**AIM OF THE EXERCISE**. Copy out the listing in full, exactly as written, but not its pictures.

**LISTED ENTRIES**.
──────────
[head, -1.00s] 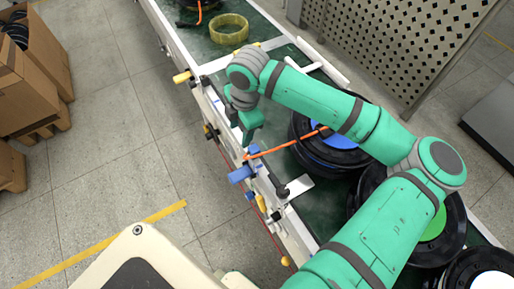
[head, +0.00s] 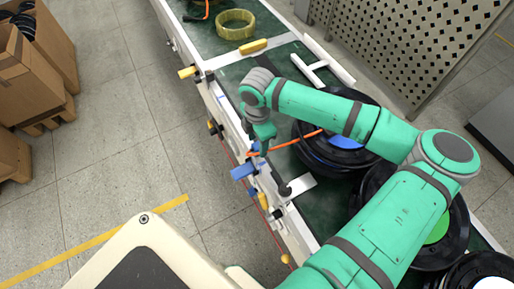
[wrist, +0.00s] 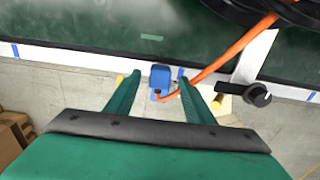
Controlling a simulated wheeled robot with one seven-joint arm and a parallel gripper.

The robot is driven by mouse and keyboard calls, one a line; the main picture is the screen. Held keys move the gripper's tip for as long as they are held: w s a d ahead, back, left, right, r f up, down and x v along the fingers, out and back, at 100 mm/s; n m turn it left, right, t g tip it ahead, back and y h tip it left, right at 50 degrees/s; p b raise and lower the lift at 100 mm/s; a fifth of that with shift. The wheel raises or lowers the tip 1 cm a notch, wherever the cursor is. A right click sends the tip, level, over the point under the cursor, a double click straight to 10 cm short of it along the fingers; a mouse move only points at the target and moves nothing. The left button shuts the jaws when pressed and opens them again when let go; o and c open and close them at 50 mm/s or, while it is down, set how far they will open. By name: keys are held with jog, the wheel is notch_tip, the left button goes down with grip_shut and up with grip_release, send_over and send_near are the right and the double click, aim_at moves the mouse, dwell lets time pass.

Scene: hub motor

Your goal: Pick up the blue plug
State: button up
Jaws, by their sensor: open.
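The blue plug (head: 243,171) is at the near edge of the conveyor in the head view, with an orange cable (head: 290,143) running from it towards a black hub motor (head: 335,150). My gripper (head: 262,146) is just above and behind the plug in that view. In the wrist view the blue plug (wrist: 161,77) lies between the two green fingers, near their tips. My gripper (wrist: 160,82) is open there, with a gap on both sides of the plug. I cannot tell how far below the fingertips the plug is.
The conveyor's white side rail (head: 225,112) carries yellow knobs and a black knob (wrist: 257,95) beside the plug. A roll of yellow tape (head: 235,24) stands farther back on the belt. Cardboard boxes (head: 40,80) are at the left; the floor between is clear.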

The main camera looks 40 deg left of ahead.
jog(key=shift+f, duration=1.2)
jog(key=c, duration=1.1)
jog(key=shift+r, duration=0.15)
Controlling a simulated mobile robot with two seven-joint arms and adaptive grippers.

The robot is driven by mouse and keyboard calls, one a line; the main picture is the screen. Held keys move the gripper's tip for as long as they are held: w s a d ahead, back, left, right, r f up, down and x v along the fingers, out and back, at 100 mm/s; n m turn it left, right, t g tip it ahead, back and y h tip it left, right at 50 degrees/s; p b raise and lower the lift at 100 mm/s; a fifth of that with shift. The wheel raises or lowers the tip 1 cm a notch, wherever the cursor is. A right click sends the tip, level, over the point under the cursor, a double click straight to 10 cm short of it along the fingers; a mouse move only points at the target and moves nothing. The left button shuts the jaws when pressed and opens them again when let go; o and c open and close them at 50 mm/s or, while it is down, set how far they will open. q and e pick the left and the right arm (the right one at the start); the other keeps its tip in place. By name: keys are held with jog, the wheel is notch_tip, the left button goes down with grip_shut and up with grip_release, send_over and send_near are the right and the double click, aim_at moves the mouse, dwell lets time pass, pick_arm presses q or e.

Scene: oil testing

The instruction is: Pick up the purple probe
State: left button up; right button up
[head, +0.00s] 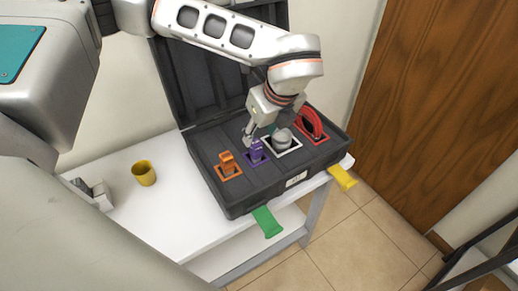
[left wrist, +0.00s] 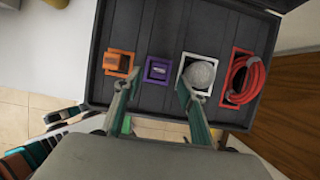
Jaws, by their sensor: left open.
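The purple probe (head: 257,150) stands in a purple-framed slot of an open black case (head: 232,200). In the left wrist view the purple probe (left wrist: 157,70) is seen from above, between the fingertips in the picture. My left gripper (head: 262,137) is open and empty. It is low over the case, close above the probe. In the left wrist view my left gripper (left wrist: 158,86) shows two spread fingers, one on each side of the purple slot. I cannot tell whether either finger touches the probe.
An orange item (head: 228,163) sits left of the probe; a grey round item (head: 282,139) and red cable coil (head: 310,123) sit right. The raised lid (head: 185,85) stands behind. A yellow cup (head: 144,173) is on the white table (head: 140,215).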

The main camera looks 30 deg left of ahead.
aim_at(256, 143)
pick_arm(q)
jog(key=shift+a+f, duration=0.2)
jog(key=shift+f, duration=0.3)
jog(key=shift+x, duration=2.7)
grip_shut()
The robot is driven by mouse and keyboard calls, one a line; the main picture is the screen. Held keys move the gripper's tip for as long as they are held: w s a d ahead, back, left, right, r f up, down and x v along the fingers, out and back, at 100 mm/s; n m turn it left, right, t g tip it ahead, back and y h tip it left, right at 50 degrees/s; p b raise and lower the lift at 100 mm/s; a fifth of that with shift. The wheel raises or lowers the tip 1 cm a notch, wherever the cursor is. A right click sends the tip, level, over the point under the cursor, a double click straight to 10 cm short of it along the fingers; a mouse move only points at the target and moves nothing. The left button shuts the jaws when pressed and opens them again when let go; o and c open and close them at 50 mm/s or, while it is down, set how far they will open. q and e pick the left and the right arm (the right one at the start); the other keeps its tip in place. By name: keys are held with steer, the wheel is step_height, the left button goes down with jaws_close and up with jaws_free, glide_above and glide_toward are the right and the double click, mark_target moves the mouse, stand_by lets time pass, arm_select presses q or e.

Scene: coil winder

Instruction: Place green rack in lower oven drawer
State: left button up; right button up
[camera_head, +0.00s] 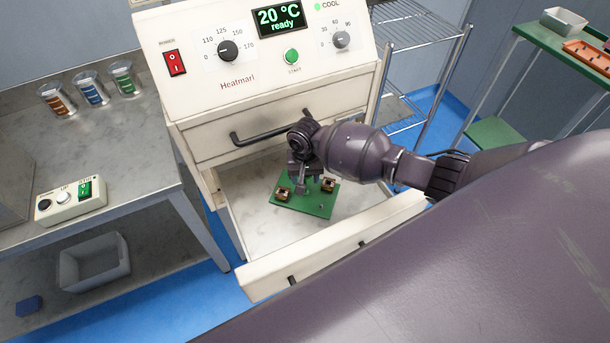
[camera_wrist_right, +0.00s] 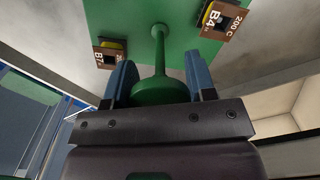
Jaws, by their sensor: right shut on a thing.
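The green rack (camera_head: 312,203) is a flat green plate with small coils on it, inside the open lower oven drawer (camera_head: 255,219). My right gripper (camera_head: 303,184) is over the plate, shut on the rack's green knob. In the right wrist view the green post and knob (camera_wrist_right: 160,90) sit between the two blue fingertips of the gripper (camera_wrist_right: 160,85). Two coils with brown labels show there, one reading 200 C (camera_wrist_right: 222,20). I cannot tell whether the plate touches the drawer floor. My left gripper is not in view.
The oven's upper drawer with a black handle (camera_head: 262,132) is shut above. The lower drawer's front panel (camera_head: 330,245) stands toward me. A steel table (camera_head: 120,160) with jars and a switch box (camera_head: 70,200) is at left. A wire shelf (camera_head: 415,35) is at right.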

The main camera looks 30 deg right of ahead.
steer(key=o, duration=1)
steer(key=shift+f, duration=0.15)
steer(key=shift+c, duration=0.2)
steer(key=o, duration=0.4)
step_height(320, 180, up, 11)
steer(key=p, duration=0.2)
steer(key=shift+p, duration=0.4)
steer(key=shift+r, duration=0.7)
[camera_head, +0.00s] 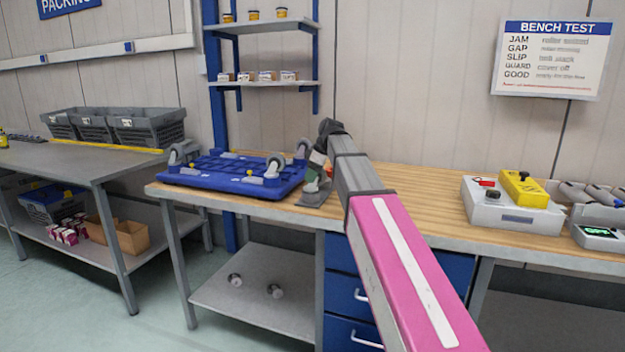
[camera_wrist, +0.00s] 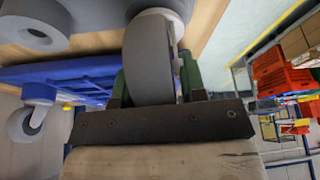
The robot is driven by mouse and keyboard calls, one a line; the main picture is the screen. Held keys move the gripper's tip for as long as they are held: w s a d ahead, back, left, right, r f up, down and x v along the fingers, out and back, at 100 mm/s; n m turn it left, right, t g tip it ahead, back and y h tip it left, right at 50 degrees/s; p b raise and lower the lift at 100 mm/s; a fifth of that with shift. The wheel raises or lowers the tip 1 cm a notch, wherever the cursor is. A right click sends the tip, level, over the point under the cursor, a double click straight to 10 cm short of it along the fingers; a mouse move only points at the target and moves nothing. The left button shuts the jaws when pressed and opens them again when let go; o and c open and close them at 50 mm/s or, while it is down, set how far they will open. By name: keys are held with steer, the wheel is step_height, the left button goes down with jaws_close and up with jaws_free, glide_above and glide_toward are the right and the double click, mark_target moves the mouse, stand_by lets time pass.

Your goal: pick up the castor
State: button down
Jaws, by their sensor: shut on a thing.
──────────
**THE COMPLETED TASK**.
[head, -1.00s] 
[head, +0.00s] 
[wrist, +0.00s] 
Controlling a simulated wheeled robot with one seven-joint arm and a parallel gripper.

The robot is driven by mouse and keyboard calls, one a line; the main picture is the screen. Held keys move the gripper's tip for as long as they are held: w s a d ahead, back, left, right, r f up, down and x v along the fingers, out and back, at 100 mm/s; n m turn it left, right, t g tip it ahead, back and y h tip it left, right at 50 degrees/s; p b raise and lower the lift at 100 mm/s; a fifth of that with shift. The wheel raises or lowers the tip 1 cm a notch, wherever the cursor is. A right click sends the tip, level, over the point under the cursor, a double click straight to 10 cm short of it along the fingers; a mouse move only points at the target and moves nothing. The left button shuts the jaws when pressed and opens them again when let go; o and c open and close them at 50 mm/s or, while it is down, set how far they will open. By name: keys are held with jog, the wheel is notch_tip, the left button goes down with grip_shut and up with grip_release, send_over and send_near are the right and the double click, aim_at moves the mouse, dwell lets time pass.

Scene: hub motor

Your goal: Pick up the blue plug
State: button up
Jaws, by their sensor: open.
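The blue plug (head: 243,171) is at the near edge of the conveyor in the head view, with an orange cable (head: 290,143) running from it towards a black hub motor (head: 335,150). My gripper (head: 262,146) is just above and behind the plug in that view. In the wrist view the blue plug (wrist: 161,77) lies between the two green fingers, near their tips. My gripper (wrist: 160,82) is open there, with a gap on both sides of the plug. I cannot tell how far below the fingertips the plug is.
The conveyor's white side rail (head: 225,112) carries yellow knobs and a black knob (wrist: 257,95) beside the plug. A roll of yellow tape (head: 235,24) stands farther back on the belt. Cardboard boxes (head: 40,80) are at the left; the floor between is clear.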

The main camera looks 40 deg left of ahead.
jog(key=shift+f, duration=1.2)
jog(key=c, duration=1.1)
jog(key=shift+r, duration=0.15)
Controlling a simulated mobile robot with two seven-joint arms and adaptive grippers.

The robot is driven by mouse and keyboard calls, one a line; the main picture is the screen. Held keys move the gripper's tip for as long as they are held: w s a d ahead, back, left, right, r f up, down and x v along the fingers, out and back, at 100 mm/s; n m turn it left, right, t g tip it ahead, back and y h tip it left, right at 50 degrees/s; p b raise and lower the lift at 100 mm/s; a fifth of that with shift. The wheel raises or lowers the tip 1 cm a notch, wherever the cursor is. A right click sends the tip, level, over the point under the cursor, a double click straight to 10 cm short of it along the fingers; a mouse move only points at the target and moves nothing. The left button shuts the jaws when pressed and opens them again when let go; o and c open and close them at 50 mm/s or, while it is down, set how far they will open. q and e pick the left and the right arm (the right one at the start); the other keeps its tip in place. By name: keys are held with jog, the wheel is notch_tip, the left button goes down with grip_shut and up with grip_release, send_over and send_near are the right and the double click, aim_at moves the mouse, dwell lets time pass, pick_arm presses q or e.

Scene: oil testing

The instruction is: Pick up the purple probe
State: left button up; right button up
[head, +0.00s] 
[left wrist, +0.00s] 
Jaws, by their sensor: left open.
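The purple probe (head: 257,150) stands in a purple-framed slot of an open black case (head: 232,200). In the left wrist view the purple probe (left wrist: 157,70) is seen from above, between the fingertips in the picture. My left gripper (head: 262,137) is open and empty. It is low over the case, close above the probe. In the left wrist view my left gripper (left wrist: 158,86) shows two spread fingers, one on each side of the purple slot. I cannot tell whether either finger touches the probe.
An orange item (head: 228,163) sits left of the probe; a grey round item (head: 282,139) and red cable coil (head: 310,123) sit right. The raised lid (head: 185,85) stands behind. A yellow cup (head: 144,173) is on the white table (head: 140,215).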

The main camera looks 30 deg left of ahead.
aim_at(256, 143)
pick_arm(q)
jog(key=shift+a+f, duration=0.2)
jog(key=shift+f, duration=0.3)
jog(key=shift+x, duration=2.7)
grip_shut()
The robot is driven by mouse and keyboard calls, one a line; the main picture is the screen. Held keys move the gripper's tip for as long as they are held: w s a d ahead, back, left, right, r f up, down and x v along the fingers, out and back, at 100 mm/s; n m turn it left, right, t g tip it ahead, back and y h tip it left, right at 50 degrees/s; p b raise and lower the lift at 100 mm/s; a fifth of that with shift. The wheel raises or lowers the tip 1 cm a notch, wherever the cursor is. A right click sends the tip, level, over the point under the cursor, a double click straight to 10 cm short of it along the fingers; a mouse move only points at the target and moves nothing. The left button shuts the jaws when pressed and opens them again when let go; o and c open and close them at 50 mm/s or, while it is down, set how far they will open. q and e pick the left and the right arm (the right one at the start); the other keeps its tip in place. By name: keys are held with steer, the wheel is step_height, the left button goes down with jaws_close and up with jaws_free, glide_above and glide_toward are the right and the double click, mark_target moves the mouse, stand_by lets time pass, arm_select presses q or e.

Scene: coil winder

Instruction: Place green rack in lower oven drawer
State: left button up; right button up
[camera_head, +0.00s] 
[camera_wrist_right, +0.00s] 
Jaws, by their sensor: right shut on a thing.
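The green rack (camera_head: 312,203) is a flat green plate with small coils on it, inside the open lower oven drawer (camera_head: 255,219). My right gripper (camera_head: 303,184) is over the plate, shut on the rack's green knob. In the right wrist view the green post and knob (camera_wrist_right: 160,90) sit between the two blue fingertips of the gripper (camera_wrist_right: 160,85). Two coils with brown labels show there, one reading 200 C (camera_wrist_right: 222,20). I cannot tell whether the plate touches the drawer floor. My left gripper is not in view.
The oven's upper drawer with a black handle (camera_head: 262,132) is shut above. The lower drawer's front panel (camera_head: 330,245) stands toward me. A steel table (camera_head: 120,160) with jars and a switch box (camera_head: 70,200) is at left. A wire shelf (camera_head: 415,35) is at right.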

The main camera looks 30 deg right of ahead.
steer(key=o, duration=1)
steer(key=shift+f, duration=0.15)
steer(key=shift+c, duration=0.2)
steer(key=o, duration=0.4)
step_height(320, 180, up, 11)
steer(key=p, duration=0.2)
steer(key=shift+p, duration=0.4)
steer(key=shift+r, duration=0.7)
[camera_head, +0.00s] 
[camera_wrist, +0.00s] 
The robot is driven by mouse and keyboard calls, one a line; the main picture is the screen. Held keys move the gripper's tip for as long as they are held: w s a d ahead, back, left, right, r f up, down and x v along the fingers, out and back, at 100 mm/s; n m turn it left, right, t g tip it ahead, back and y h tip it left, right at 50 degrees/s; p b raise and lower the lift at 100 mm/s; a fifth of that with shift. The wheel raises or lowers the tip 1 cm a notch, wherever the cursor is. A right click sends the tip, level, over the point under the cursor, a double click straight to 10 cm short of it along the fingers; a mouse move only points at the target and moves nothing. The left button shuts the jaws when pressed and opens them again when let go; o and c open and close them at 50 mm/s or, while it is down, set how far they will open. By name: keys are held with steer, the wheel is step_height, the left button goes down with jaws_close and up with jaws_free, glide_above and glide_toward are the right and the double click, mark_target moves the mouse, stand_by lets time pass.

Your goal: pick up the castor
State: button down
Jaws, by their sensor: shut on a thing.

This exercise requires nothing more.